Person C: Sets another "Seed of Shape."
Computer: Derives numerous more types from the third one that was set, again expanding them to numerous sizes, again duplicating only numbers in several cases, and again substantiating the types as many "pieces."
Person D: Sets yet another "Seed of Shape."
Computer: Derives numerous more types from the fourth one that was set, yet again expanding them to numerous sizes, yet again duplicating only numbers in several cases, and yet again substantiating the types as many "pieces."
As this process being repeated, when an ample amount of "pieces" have been produced, they are mixed thoroughly and spread out on amply wide floor. This condition becomes the "Sea of probabilities" containing countless combinations.
Now, then…
Lesson 1 (Revise the 20th Century):
From a disorderly, mixed-up state (chaos) as far as possible create clearly regular shapes.
Lesson 2 (Practice for the 2010s):
When the two polar opposites, disorder (0) and order (1) have been confirmed, carefully examine the field of the stages in between - more regular than chaos, more chaotic than regular. Produce at least 10 shape types and try lining them up in order of regularity.
2. Towards Exploratory Application/Discovery Process (Application and Observation)
From the group of "smaller than body" pieces, create an ample number of "toy" types, and when you have been able to become accustomed to pieces' assemble principles, repeat the entire procedure with the middle-sized (same size as body) group. The "objects" produced here should be able to be used as "sculptures" (sculpture-like items) by people who desire to look at them; as "toys" (toy-like items) by people who desire to play with them; and as "furniture" by people who desire to use them as livingware.

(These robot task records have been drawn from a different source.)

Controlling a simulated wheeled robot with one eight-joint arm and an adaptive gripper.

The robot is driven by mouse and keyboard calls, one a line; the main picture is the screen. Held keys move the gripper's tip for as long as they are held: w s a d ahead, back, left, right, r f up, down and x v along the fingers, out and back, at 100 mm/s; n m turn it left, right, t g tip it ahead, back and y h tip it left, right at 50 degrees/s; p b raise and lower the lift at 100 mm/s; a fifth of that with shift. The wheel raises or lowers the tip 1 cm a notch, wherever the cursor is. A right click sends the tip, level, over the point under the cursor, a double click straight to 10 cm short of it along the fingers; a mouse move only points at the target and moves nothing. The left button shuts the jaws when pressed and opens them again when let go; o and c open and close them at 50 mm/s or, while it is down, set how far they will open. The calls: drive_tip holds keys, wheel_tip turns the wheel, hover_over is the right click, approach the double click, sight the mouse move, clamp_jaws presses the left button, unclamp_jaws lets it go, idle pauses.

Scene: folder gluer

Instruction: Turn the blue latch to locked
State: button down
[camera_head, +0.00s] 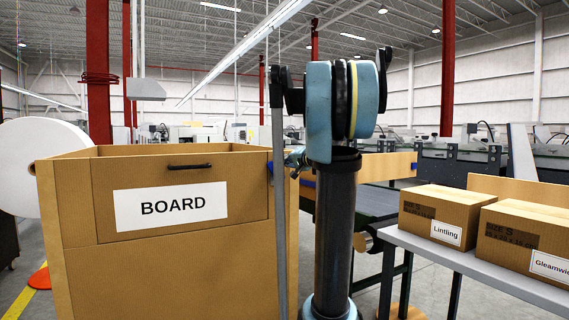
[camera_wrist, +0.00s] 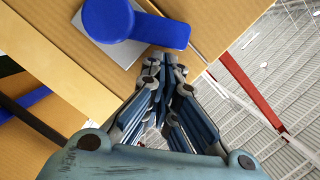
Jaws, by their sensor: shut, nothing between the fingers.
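The blue latch (camera_wrist: 108,20) shows large at the top of the wrist view. It has a round hub on a light grey plate, and its lever points right in that view, across a seam between tan panels. In the head view only a small blue bit (camera_head: 270,167) shows at the right edge of the BOARD box, mostly behind my arm. My gripper (camera_wrist: 167,66) is shut and empty. Its fingertips are close beside the lever, just below it in the wrist view; I cannot tell whether they touch. In the head view my gripper (camera_head: 296,158) is partly hidden by my arm.
The BOARD box (camera_head: 150,255) has a front panel with a black handle (camera_head: 189,167). A grey table (camera_head: 470,265) at right bears the Lintling carton (camera_head: 445,208) and another carton. A white roll (camera_head: 50,150) stands at left. A blue bar (camera_wrist: 22,106) crosses the wrist view's left edge.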

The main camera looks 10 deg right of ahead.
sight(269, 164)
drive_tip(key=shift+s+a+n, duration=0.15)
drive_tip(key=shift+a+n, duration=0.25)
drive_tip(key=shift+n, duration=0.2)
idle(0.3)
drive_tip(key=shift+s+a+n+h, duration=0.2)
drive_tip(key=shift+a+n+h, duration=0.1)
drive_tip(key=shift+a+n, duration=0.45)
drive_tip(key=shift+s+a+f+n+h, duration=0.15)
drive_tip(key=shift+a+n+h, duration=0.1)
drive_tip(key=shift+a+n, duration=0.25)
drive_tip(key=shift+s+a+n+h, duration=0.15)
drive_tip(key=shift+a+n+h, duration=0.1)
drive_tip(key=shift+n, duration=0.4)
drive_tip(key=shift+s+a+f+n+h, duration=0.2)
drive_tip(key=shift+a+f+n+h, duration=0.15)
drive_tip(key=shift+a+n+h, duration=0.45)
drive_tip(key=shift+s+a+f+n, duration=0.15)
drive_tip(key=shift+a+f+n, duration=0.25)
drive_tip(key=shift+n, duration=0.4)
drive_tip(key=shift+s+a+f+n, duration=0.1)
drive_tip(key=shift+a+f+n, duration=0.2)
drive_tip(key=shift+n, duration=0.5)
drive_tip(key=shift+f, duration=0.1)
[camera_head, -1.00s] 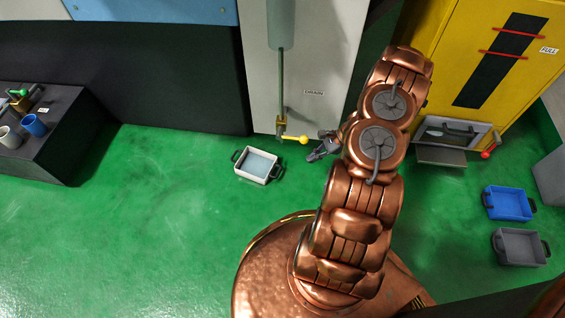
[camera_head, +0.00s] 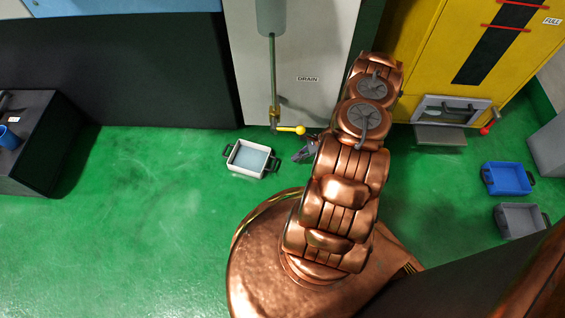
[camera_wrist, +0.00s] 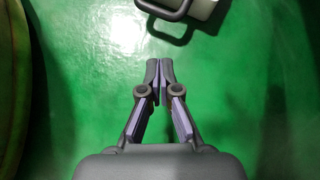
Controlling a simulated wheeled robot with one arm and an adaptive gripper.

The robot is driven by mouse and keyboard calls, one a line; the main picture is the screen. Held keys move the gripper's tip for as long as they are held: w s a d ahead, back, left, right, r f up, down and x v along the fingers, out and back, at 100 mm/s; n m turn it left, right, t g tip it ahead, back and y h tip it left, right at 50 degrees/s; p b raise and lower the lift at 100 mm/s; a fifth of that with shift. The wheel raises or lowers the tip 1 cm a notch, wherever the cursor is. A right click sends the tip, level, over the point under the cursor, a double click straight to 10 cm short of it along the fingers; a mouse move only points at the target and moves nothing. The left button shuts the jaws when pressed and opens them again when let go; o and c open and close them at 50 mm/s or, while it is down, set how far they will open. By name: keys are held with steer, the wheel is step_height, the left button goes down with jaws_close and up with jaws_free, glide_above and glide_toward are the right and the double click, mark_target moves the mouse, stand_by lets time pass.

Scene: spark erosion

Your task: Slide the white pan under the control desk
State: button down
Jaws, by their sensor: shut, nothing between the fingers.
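The white pan (camera_head: 235,160) sits on the green floor in front of the grey DRAIN cabinet. It has a dark handle at each side and a pale blue-grey inside, perhaps liquid. My gripper (camera_head: 303,154) is low, just right of the pan's right handle, and apart from it. In the wrist view my gripper (camera_wrist: 160,66) is shut and empty over bare floor. The pan's corner (camera_wrist: 203,9) and dark handle show at the top edge there, ahead of the fingertips. A blue-topped unit with a dark front (camera_head: 120,75) stands back left; I cannot tell whether it is the control desk.
A yellow valve lever (camera_head: 292,130) on a pipe hangs behind the pan. A black bench (camera_head: 45,130) stands at left. A blue pan (camera_head: 507,178) and a grey pan (camera_head: 519,219) lie at right near the yellow cabinet (camera_head: 425,60). Floor left of the white pan is clear.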

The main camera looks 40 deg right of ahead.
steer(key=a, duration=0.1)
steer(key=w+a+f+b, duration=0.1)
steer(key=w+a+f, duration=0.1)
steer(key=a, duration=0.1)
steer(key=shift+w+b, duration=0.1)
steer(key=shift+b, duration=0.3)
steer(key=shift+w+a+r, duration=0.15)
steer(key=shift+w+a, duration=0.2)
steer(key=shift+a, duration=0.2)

Imagine that something like an entire house could eventually be created if the pieces are enlarged.
Now, then…
Lesson 1 (Revise the 20th Century):
Using the shapes here, try finding various ways of "fixing" the personal belongings you have today.
Lesson 2 (Practice for the 2010s):
Apply various "uses" to a certain "object" and after trial and error discover the most comfortable (relaxed) usage method and give the "object" an appropriate name, and then "grasp" it.
3. Points to Constantly Bear in Mind
Do not forget that you can disassemble all the pieces and start over again from the "Sea of probabilities." Moreover, in the case that you cannot produce the desired shape from existing pieces, however hard you try, it is not impossible to create new pieces.
When programming a virtual world, the developer faces the following questions as the Creator of that world: How should I design the world so that events occur with a certain certainty? What events should occur and with what degree of certainty? How should I fine-tune the basic principles that control the world - rules and patterns - so that probabilistic distribution changes and events fluctuate? How will probabilistic distribution change, and how will events fluctuate? The developer decides initial settings, launches the process, and observes the results that are generated. He then changes the initial settings and repeats the process. Since it is impossible to search for all possible combinations manually, algorithms are defined and an exhaustive search made for a broad range of possibilities. Through this process, a group of invisible laws linking rules and results - the world's deep layers - are revealed.
By using the programming method, it is possible to replace a possibility problem with a probability (certainty) problem to be examined empirically. It is possible to replace inspirations obtained through instinct and imagination with manipulable targets and delve deeply into them intellectually.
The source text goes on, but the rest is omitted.